Após se imortalizar nesse filme, Curtis foi indicado ao Oscar em 1958 pela magnífica atuação no filme "Acorrentados". Sua versatilidade e talento ainda puderam ser vistos em produções como "Spartacus" e "O Homem que Odiava as Mulheres". Na TV, fez sucesso ao lado de Roger Moore (terceiro ator a encarnar o agente 007, principalmente na década de 70) na série "The Persuaders", como um agente secreto playboy.

Com o tempo, sua carreira entrou em declínio por sérios problemas com álcool e cocaína, e seu sucesso nunca mais foi o mesmo. O ator foi casado 6 vezes, tendo sido o casamento mais famoso o que teve com a atriz Janet Leigh, imortalizada por seu papel em "Psicose", de Alfred Hitchcock, no qual era morta no chuveiro. Com ela, o ator teve uma filha que herdou o talento de ambos: Jamie Lee Curtis, famosa pela série "Hallowen" e por filmes como "Um peixe chamado Wanda" e o mais recente "Sexta feira muito louca".

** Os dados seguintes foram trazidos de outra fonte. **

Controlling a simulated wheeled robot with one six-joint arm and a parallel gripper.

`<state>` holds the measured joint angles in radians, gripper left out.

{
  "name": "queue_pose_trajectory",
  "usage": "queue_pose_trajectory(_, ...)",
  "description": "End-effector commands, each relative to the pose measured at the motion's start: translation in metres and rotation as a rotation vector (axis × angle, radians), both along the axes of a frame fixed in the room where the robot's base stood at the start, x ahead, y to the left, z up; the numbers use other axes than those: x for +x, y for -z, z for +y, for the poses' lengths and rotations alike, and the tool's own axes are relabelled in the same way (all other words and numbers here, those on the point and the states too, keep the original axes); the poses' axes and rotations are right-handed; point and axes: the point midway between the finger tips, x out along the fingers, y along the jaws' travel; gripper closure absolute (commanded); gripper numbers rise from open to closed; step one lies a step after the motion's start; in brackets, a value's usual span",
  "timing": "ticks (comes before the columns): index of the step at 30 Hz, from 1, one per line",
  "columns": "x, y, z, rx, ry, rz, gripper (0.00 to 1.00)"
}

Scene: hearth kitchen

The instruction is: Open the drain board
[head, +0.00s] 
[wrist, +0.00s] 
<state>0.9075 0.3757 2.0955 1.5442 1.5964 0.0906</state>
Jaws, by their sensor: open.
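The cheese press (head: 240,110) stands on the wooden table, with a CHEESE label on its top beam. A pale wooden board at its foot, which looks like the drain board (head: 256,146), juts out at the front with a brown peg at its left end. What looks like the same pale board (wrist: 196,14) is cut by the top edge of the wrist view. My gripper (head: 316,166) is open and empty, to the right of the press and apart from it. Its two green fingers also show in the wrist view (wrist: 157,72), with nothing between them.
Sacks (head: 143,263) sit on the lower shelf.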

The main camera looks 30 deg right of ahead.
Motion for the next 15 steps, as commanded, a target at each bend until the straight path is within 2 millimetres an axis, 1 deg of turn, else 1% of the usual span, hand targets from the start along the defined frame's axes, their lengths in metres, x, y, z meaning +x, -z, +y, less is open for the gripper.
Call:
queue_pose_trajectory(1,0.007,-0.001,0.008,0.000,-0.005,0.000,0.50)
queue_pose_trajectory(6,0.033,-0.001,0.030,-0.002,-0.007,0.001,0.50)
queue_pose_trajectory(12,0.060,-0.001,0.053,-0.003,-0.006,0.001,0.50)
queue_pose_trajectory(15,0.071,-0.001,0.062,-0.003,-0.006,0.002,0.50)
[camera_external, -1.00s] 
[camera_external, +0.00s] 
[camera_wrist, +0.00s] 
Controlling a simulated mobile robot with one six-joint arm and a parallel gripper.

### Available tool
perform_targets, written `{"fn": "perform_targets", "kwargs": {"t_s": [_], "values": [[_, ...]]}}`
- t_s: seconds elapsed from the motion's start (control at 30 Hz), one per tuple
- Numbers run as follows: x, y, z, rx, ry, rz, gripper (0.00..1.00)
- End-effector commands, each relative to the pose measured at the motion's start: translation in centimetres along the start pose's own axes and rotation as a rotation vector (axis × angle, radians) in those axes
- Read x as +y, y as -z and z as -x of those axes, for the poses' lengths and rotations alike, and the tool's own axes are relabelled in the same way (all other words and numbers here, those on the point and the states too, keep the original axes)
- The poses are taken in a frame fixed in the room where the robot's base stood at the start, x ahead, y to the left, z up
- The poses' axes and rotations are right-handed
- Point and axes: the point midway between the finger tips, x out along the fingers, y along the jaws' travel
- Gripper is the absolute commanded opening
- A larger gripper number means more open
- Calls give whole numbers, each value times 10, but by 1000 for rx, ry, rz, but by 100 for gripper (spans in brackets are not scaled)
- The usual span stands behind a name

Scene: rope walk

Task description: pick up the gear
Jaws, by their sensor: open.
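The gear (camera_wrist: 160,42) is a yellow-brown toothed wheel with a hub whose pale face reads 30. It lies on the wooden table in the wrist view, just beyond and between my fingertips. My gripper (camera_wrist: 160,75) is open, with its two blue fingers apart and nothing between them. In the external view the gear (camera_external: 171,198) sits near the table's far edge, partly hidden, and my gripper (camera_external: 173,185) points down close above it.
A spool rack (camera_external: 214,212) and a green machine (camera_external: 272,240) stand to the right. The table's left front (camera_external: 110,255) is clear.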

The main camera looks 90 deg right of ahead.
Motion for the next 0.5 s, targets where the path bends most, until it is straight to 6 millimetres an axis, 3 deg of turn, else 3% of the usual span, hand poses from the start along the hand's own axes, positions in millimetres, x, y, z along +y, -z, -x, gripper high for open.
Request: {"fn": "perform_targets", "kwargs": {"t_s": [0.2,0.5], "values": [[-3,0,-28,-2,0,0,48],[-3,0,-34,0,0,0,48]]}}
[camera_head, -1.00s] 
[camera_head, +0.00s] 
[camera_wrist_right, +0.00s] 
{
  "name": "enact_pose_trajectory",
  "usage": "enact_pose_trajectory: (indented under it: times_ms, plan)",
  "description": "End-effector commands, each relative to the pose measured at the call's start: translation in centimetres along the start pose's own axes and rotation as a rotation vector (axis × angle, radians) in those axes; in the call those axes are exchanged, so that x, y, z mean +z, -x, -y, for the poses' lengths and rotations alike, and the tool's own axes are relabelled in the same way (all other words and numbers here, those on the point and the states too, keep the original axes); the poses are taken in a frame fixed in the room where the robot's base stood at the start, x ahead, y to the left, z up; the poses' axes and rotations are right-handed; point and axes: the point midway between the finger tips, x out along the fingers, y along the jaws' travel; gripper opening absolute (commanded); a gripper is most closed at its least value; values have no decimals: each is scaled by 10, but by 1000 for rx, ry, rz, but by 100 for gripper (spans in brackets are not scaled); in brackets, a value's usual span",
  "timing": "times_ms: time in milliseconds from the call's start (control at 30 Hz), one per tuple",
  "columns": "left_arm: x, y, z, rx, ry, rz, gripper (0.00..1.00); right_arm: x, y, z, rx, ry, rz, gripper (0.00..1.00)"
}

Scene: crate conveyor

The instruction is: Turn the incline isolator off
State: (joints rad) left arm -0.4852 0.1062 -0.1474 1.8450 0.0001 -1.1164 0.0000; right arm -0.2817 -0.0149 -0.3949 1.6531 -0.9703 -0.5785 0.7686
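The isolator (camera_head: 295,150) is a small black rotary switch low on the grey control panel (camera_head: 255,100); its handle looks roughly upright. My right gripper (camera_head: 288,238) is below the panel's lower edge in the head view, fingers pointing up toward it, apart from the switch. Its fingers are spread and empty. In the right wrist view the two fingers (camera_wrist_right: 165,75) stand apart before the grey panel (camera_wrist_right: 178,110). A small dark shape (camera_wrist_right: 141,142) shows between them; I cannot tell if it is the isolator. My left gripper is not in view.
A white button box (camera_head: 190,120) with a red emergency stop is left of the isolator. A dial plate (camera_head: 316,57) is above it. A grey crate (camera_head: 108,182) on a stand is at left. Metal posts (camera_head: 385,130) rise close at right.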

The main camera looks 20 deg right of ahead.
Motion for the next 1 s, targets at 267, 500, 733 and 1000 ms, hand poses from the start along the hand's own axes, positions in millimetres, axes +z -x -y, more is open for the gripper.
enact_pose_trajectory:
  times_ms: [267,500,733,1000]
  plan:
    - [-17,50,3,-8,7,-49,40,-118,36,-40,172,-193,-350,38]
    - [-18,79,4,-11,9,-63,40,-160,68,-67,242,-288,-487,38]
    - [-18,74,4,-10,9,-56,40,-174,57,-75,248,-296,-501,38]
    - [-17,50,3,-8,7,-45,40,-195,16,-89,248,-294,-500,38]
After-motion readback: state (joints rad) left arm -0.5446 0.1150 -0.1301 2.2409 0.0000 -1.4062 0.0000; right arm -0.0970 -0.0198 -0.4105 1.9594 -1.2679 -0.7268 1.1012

Sumido das telas por um bom tempo, a última grande homenagem ao ator fora um episódio especial da série "CSI: Las Vegas" dirigido pelo grande Quentin Tarantino em 2005. Apesar da saúde já frágil por problemas cardíacos, o ator lançara ano passado uma autobiografia chamada "American Prince". Foi-se aos 85 anos, já sem o brilho dos velhos tempos. Mas a imagem que ficará na memória é a do jovem galã de voz grave e cabelo negro cintilante que, sem muito esforço, divertia e comovia seus fãs.

Enfim, dois gigantes dos tempos áureos de Hollywood que agora nos deixam, para ficarem para sempre na história do cinema.